Attributes-on-demand become another powerful enabler for the geoscientist, saving time by avoiding the pre-calculation and making it possible to juggle a number of attributes as workflows demand, with no overhead in storage or compute time.

As is often the case when system performance degrades, users of seismic visualization software are accustomed to compromises to mitigate the slowness of the interface from CPU, where rendering was performed, to graphics card and on to the display screens. This compromises the smoothness of rendered objects, and the degree of detail of the lighting effects that drive the perception of depth and volume in a display. While not a major hindrance in many situations, these compromises affect the quality of work in more complex data settings. With seismic data on the graphic card, and the massive compute resources available to change almost any display parameter and experience a near-instantaneous refresh of the display, the user no longer needs to compromise. He or she can tweak display parameters and choose compute-intensive re-sampling processes, all with no penalty or latency.
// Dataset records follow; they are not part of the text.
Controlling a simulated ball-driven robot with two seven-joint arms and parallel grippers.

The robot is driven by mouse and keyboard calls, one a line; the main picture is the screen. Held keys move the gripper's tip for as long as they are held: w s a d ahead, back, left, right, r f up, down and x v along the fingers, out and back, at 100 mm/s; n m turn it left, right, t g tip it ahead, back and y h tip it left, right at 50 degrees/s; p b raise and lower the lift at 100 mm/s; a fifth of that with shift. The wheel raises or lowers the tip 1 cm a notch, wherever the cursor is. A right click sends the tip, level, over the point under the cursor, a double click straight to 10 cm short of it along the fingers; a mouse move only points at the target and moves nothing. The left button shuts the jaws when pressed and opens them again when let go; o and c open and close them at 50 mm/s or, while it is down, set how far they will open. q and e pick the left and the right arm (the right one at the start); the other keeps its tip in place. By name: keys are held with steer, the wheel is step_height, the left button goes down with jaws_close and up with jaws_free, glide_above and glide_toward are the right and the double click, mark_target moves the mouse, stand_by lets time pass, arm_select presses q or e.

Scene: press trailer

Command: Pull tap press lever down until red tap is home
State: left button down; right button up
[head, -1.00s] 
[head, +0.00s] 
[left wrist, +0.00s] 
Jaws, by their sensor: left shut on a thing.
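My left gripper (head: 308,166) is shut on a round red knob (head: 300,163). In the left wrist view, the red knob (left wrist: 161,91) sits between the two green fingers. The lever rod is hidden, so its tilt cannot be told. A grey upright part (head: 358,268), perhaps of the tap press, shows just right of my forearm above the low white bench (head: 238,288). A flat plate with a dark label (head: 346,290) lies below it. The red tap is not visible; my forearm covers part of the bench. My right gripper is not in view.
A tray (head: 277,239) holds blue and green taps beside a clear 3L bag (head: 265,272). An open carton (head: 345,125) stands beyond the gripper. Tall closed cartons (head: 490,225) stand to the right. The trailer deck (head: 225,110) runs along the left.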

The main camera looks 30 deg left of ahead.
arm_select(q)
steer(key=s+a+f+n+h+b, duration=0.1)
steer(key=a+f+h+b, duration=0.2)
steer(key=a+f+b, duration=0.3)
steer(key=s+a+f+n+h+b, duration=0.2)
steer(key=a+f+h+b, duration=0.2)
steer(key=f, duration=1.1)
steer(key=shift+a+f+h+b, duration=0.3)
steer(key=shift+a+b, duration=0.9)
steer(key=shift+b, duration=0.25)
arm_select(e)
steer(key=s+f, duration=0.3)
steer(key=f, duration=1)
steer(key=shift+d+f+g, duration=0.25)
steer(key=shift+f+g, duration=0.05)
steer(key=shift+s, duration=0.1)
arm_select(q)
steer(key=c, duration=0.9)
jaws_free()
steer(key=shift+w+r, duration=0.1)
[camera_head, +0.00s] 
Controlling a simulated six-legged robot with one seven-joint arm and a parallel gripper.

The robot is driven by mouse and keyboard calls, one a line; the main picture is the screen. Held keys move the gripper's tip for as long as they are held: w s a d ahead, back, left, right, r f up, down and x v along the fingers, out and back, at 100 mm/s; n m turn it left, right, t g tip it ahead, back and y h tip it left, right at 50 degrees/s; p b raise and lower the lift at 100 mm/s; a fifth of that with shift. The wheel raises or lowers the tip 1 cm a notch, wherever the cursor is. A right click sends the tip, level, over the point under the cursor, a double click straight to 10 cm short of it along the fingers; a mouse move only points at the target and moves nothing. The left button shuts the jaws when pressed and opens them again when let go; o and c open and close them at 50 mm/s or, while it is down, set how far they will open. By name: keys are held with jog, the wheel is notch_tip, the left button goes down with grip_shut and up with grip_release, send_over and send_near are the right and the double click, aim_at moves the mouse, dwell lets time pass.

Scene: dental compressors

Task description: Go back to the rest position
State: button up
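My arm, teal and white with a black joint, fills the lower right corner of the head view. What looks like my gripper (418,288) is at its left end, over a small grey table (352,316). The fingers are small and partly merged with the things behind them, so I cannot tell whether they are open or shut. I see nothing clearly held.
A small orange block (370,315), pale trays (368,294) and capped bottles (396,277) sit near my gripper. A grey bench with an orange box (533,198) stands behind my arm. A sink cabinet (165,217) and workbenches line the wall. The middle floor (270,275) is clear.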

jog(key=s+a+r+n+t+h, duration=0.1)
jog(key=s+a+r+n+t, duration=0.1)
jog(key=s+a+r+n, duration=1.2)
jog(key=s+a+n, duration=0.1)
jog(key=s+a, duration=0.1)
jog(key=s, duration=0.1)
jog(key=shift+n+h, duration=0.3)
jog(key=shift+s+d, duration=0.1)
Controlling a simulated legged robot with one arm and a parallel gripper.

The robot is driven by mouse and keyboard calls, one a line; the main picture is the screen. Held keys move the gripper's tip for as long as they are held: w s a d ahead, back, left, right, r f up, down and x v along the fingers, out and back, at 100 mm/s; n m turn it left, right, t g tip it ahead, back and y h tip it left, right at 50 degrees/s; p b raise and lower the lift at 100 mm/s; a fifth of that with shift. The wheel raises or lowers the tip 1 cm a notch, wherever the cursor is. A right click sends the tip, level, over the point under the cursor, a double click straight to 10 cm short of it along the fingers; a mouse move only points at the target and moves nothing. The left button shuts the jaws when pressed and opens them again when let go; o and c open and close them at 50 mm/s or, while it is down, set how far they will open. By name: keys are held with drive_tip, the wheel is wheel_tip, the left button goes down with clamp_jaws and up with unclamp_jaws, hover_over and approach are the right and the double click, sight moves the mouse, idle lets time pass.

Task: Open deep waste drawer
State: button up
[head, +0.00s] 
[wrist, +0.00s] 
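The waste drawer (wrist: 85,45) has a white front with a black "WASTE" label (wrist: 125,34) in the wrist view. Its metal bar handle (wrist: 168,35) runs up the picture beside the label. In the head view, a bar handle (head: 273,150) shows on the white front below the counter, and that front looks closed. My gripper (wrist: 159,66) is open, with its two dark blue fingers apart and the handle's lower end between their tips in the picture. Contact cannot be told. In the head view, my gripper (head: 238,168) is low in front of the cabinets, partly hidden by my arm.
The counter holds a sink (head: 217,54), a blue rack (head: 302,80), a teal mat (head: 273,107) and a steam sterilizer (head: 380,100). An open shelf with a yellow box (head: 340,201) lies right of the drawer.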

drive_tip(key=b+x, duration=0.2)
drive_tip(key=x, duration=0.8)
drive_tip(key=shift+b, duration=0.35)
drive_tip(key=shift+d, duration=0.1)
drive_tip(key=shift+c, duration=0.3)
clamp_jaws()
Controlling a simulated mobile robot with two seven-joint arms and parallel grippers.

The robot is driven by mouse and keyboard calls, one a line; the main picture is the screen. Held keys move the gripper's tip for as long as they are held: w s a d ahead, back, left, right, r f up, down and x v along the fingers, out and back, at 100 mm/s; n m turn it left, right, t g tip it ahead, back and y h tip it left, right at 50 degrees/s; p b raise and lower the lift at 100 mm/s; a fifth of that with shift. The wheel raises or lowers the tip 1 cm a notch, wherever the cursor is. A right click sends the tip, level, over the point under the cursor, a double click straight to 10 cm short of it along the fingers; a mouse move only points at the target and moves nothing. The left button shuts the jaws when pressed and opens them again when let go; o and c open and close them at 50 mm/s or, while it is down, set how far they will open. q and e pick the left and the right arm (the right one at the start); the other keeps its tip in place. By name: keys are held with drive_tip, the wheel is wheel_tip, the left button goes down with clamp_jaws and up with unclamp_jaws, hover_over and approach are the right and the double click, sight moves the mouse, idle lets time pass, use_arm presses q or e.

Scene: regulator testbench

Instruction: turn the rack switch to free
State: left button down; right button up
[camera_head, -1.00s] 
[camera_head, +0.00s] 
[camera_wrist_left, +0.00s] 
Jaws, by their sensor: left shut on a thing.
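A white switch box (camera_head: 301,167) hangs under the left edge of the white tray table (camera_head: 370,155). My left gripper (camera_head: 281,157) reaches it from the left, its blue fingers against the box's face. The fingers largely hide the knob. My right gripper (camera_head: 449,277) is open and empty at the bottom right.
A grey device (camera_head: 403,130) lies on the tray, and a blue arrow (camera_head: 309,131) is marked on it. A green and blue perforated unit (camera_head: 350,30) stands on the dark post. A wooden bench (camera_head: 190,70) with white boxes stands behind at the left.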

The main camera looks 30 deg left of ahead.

High quality volume rendering

An example of higher quality volume rendering can be seen in the image above. It shows the Barnett Shale formation and the formation immediately above and below, both of them carbonates. Karst features penetrate the Barnett from above and reach through to the underlying formation. These areas must be avoided by drillers, since the frac of the shale in proximity of the karst would result in losses and possible leakages. High-quality visualization with a good perception of the 3D nature of these karst features help to plan drilling and exploitation development within the Barnett Shale.